The modern trend for physicists to work on problems in finance and economics began in the early 1990s and has gained momentum ever since. In the past few years, however, this field of 'econophysics' has come in for some strong criticism. Physicists, critics say, have mostly just re-discovered things that others already knew, and failed to build any valuable theory with explanatory power.

Is it true? Has econophysics really degenerated into irrelevance? It certainly doesn't seem that way to me. There is plenty of uninspiring work in the field, as in any area of science. Yet physicists have made quite a number of lasting contributions. Taking stock, I would suggest the following short (and incomplete) list of the 'good things':

(1) More than anything, physicists have helped to establish empirical facts about financial markets; for example, that the probability of large price movements decreases in accordance with an inverse cubic power law in many diverse markets. Work by physicists has also established other generic market patterns, such as the self-similar structure of market volatility. Did econophysicists initiate this kind of work? Of course not. Benoit Mandelbrot found the first evidence for fat-tailed distributions in the early 1960s. But research by physicists has made our knowledge of these empirical regularities much more precise.

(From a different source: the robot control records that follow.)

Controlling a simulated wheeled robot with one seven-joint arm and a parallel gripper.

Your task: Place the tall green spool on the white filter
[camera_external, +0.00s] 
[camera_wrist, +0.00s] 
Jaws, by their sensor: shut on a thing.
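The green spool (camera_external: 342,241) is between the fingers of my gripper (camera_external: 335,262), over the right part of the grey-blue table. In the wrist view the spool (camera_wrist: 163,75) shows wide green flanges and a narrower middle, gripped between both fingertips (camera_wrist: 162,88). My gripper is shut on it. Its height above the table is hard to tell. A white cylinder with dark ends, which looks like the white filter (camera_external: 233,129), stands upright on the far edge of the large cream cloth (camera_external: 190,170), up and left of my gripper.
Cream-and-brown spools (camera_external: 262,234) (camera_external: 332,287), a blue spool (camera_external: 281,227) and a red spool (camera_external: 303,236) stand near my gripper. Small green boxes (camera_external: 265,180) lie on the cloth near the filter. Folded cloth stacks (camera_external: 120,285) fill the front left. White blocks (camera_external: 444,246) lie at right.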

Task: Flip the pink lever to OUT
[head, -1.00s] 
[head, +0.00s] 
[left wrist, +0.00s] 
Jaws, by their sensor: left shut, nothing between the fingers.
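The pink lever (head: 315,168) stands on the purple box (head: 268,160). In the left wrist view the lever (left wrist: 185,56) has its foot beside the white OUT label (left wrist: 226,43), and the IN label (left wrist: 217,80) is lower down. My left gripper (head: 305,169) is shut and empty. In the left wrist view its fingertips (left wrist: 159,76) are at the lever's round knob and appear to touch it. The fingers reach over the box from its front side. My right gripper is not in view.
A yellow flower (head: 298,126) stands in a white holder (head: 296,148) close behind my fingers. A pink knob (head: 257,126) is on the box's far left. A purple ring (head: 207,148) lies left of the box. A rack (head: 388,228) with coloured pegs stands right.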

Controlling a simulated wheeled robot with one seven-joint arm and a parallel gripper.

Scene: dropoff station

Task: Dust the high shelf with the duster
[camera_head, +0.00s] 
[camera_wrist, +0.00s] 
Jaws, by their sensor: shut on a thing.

(2) Physicists have identified instructive links between markets and other natural phenomena. For example, in the period following a large crash, markets show lingering activity which follows the famous Omori law for earthquake aftershocks. Such connections indicate that the explanation of these market dynamics may well not depend on facts specific to finance and economics; that more general dynamical principles may be involved.

(3) Physicists have also helped to develop more realistic models of markets, here mostly in collaboration with economists. In the mid-1990s, researchers first demonstrated how fat-tailed dynamics could arise naturally in models that represent a market as an ecology of interacting adaptive agents. Models of this kind have since become widespread and support some of the most sophisticated tests of policy proposals — for the idea of a financial transactions tax, for example, as currently planned by the European Commission.

“Has econophysics really degenerated into irrelevance? It doesn't seem that way to me.”

(4) Work in econophysics — through the study of minimal models — has revealed surprising qualitative features of markets; for example, that a key determinant of market dynamics is the diversity of participants' strategic behaviour. Markets work fairly smoothly if participants act using many, diverse strategies, but break down if many traders chase few opportunities and use similar strategies to do so. Strategic crowding of this kind can cause an abrupt phase transition from smooth behaviour into a regime prone to sharp, almost discontinuous price movements.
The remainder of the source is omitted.